The pleadings are a bill in equity alleging a misuse by the mortgagee of a sci. fa. clause in a mortgage, and praying for an injunction against further prosecution by defendant of her writ of sci. fa. entered upon said mortgage; and an answer setting forth that the interest and principal sum of the mortgage are due and in default, and denying any misuse of defendant’s legal remedies as mortgagee.
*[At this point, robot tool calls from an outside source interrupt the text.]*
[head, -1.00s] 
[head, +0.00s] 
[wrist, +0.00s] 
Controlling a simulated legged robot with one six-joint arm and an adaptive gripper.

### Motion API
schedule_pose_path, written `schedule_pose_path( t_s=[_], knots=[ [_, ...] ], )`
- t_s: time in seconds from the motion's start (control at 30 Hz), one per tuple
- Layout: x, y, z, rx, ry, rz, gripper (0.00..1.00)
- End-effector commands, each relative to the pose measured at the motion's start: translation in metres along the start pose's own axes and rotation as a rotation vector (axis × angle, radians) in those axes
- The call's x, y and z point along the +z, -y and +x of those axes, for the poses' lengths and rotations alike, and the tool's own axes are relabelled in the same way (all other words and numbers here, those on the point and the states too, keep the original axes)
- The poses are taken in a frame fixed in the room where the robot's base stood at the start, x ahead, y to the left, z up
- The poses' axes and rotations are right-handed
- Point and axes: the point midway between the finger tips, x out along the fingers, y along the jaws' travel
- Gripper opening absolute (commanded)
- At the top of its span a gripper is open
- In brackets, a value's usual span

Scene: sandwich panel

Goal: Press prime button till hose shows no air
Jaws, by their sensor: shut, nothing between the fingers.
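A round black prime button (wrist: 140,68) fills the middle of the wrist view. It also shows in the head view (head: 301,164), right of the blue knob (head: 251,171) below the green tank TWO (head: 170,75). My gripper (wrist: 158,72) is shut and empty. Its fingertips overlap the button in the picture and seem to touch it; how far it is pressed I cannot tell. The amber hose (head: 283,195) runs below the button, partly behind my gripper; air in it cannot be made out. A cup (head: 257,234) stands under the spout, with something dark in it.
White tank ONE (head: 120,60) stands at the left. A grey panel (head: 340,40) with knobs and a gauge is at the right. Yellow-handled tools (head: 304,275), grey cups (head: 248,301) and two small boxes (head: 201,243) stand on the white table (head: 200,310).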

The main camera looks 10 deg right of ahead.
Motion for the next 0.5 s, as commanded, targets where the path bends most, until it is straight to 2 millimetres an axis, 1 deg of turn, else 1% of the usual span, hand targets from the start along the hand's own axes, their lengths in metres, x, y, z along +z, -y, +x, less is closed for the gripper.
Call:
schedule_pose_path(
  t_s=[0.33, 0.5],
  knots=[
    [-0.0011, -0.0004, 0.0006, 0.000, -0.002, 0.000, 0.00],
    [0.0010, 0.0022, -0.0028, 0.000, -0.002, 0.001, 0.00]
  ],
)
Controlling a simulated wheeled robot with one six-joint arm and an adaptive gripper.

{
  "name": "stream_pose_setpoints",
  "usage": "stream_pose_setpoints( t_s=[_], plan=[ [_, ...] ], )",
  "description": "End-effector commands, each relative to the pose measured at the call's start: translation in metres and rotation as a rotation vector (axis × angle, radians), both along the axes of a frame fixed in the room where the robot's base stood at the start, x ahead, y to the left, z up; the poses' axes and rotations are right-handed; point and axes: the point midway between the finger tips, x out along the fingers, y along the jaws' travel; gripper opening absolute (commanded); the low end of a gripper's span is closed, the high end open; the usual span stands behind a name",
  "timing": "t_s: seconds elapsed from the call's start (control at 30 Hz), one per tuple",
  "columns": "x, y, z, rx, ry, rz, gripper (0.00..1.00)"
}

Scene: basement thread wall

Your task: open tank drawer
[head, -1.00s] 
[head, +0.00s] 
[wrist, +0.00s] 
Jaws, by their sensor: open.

The issue is whether or not a mortgagee may prosecute a writ of sci. fa. sur mortgage to judgment, where the mortgage, in addition to the usual sci. fa. clause for recovery of the principal moneys secured in the event of a default in payment of interest, provides also that upon the death of the mortgagee interest shall cease and the bond and mortgage become null and void without the pay*315ment of said principal sum, and that the executors or administrators of the said mortgagee shall then satisfy the mortgage of record.
Findings of fact
1. Katie Agnes Redcay and Davis Redcay were the mortgagors in a mortgage dated December 11,1919, in the sum of $2,400, and Mary Catharine Kessler was the mortgagee. Said mortgage was recorded in the Berks County recorder’s office, in mortgage book 319, page 53.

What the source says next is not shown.